Innanzitutto, è necessario rendersi consapevoli del problema, che non è certamente emerso all’improvviso, ma si sarà manifestato gradualmente nel tempo: se, per esempio, tutte le relazioni vissute sono finite male, è opportuno chiedersi quali siano state le motivazioni e non può certo essere sempre colpa di un partner sbagliato, anche perché il partner lo abbiamo scelto noi.
Preso atto del problema, appare inutile l’ostinazione nel risalire con la memoria a tempi lontanissimi della propria storia personale (uno degli approcci classici di certe correnti) per trovare qualche indizio di fatti sfavorevoli alla radice della filofobia (una madre che non aveva tempo da dedicarci, un padre spesso assente che ci diceva di stare zitti ogni volta che aprivamo bocca…). Sarebbe un’attività con scarsissime probabilità di successo, ma soprattutto a che cosa servirebbe? Si può forse tornare indietro e ripercorrere la strada in modo diverso? Si può cambiare il passato? Sicuramente no, quindi bisogna agire sul presente.

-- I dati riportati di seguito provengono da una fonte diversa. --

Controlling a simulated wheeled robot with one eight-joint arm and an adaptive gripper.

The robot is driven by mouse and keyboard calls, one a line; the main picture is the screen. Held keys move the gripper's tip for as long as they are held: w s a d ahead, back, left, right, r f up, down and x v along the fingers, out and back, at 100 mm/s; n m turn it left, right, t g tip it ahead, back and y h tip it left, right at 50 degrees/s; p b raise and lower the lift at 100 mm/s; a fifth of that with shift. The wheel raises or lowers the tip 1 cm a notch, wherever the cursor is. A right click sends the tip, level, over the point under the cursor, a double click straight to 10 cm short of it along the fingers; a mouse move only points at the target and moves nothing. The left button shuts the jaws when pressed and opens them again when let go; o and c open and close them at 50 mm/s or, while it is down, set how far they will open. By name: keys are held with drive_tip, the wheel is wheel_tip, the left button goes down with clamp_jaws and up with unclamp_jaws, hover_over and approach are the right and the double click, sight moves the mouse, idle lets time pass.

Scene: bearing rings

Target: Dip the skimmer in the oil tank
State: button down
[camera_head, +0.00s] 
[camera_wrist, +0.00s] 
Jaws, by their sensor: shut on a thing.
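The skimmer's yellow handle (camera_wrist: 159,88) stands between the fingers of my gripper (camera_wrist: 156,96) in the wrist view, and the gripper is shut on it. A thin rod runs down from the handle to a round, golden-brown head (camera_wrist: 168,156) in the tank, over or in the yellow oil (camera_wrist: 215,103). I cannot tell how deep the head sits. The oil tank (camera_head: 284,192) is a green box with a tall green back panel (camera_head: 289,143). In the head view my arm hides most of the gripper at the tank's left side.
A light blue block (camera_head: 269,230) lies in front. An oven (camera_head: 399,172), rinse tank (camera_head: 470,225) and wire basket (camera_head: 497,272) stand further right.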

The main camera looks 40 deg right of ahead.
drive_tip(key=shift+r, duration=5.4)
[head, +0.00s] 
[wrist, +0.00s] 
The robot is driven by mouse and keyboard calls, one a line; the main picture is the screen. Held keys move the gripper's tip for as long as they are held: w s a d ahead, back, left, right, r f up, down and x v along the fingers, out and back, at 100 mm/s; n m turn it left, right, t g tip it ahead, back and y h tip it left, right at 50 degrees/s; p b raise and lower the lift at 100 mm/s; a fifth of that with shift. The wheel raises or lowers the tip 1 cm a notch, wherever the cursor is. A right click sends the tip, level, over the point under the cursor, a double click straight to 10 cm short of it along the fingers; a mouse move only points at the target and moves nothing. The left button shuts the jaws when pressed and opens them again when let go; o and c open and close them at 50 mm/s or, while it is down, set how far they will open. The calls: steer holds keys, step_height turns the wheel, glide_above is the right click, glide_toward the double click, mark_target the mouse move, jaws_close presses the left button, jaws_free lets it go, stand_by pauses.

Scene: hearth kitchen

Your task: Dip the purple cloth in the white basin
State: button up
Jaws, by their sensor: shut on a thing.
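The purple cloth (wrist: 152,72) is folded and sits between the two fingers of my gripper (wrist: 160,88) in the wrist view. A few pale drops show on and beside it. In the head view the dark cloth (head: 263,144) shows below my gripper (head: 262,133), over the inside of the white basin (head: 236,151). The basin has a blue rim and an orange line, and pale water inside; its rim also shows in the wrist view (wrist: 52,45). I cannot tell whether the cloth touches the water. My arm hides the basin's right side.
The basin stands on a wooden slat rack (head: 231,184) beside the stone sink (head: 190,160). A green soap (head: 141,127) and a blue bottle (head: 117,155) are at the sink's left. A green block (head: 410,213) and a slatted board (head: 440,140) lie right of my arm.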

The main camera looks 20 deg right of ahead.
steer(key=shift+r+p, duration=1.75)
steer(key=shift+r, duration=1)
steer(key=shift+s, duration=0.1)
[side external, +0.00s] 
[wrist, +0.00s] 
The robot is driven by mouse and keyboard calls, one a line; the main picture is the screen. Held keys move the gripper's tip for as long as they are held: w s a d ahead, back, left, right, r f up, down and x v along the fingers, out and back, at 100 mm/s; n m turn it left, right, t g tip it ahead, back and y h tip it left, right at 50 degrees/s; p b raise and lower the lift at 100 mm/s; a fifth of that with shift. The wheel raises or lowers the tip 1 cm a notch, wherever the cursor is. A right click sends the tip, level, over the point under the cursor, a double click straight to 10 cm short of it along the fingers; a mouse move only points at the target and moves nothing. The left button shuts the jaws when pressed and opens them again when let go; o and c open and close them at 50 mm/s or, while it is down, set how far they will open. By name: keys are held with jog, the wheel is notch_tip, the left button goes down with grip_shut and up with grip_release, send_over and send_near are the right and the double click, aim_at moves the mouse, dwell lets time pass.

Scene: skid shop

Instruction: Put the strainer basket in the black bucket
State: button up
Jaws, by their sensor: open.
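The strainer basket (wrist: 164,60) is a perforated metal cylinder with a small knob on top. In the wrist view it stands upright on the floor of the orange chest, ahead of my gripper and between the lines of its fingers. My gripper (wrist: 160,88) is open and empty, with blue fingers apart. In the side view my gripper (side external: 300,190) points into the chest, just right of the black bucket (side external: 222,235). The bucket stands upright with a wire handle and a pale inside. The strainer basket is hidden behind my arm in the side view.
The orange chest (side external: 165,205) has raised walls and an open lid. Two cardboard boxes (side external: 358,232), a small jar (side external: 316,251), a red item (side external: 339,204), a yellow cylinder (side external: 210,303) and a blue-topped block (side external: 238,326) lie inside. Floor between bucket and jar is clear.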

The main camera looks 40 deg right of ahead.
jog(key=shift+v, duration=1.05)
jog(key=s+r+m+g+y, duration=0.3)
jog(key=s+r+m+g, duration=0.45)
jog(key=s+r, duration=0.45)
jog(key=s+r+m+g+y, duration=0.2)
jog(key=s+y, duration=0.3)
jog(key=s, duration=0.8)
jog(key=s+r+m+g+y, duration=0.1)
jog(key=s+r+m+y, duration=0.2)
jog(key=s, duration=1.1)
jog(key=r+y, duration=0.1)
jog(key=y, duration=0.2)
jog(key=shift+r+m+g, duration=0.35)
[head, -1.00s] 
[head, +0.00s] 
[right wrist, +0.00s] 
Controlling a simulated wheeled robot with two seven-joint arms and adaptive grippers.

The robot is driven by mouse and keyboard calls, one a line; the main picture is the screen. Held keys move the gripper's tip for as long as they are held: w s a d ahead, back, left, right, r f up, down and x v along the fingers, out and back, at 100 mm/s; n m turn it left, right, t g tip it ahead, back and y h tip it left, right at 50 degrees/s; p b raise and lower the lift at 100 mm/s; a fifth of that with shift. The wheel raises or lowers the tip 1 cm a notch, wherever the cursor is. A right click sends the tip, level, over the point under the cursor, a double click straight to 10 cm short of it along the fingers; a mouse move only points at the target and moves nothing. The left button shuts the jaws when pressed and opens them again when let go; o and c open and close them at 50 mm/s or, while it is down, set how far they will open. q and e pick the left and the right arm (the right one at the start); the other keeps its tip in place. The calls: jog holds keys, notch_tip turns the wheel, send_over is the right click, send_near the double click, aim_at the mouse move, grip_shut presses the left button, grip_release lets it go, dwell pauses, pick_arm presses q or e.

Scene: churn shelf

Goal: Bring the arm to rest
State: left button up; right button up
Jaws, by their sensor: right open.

Poiché alla base delle difficoltà di relazione e di rapporto con gli altri c’è molto spesso anche la mancanza di autostima (magari non correttamente costruita nel tempo e forse ulteriormente minata dai fallimenti relazionali), è fondamentale lavorare sulla propria autostima per costruire (o ricostruire) quella fiducia in sé stessi che consenta di affrontare la vita e le relazioni in modo sicuro e consapevole e uscire dalla filofobia.
In realtà, poche persone posseggono l’autostima in modo equilibrato e considerato che essa è l’idea che ciascuno ha di sé, il voto che si dà, va da sé che avere un’autostima bassa o distorta è la premessa per moltissimi disagi esistenziali.
La buona notizia è che un’ottima autostima si può costruire indipendentemente dall’età ed essa trova fondamento soprattutto sui propri valori morali (bontà, semplicità, correttezza, onestà ecc.), ma soprattutto sui valori esistenziali (avere molti oggetti d’amore e saperli vivere quotidianamente).
Con questa nuova consapevolezza di sé e la costruzione di una corretta e stabile autostima, è possibile guardare con fiducia anche ai rapporti interpersonali; le relazioni affettive e d’amore diventeranno finalmente appaganti per sé e per le persone che fanno parte del nostro mondo dell’amore.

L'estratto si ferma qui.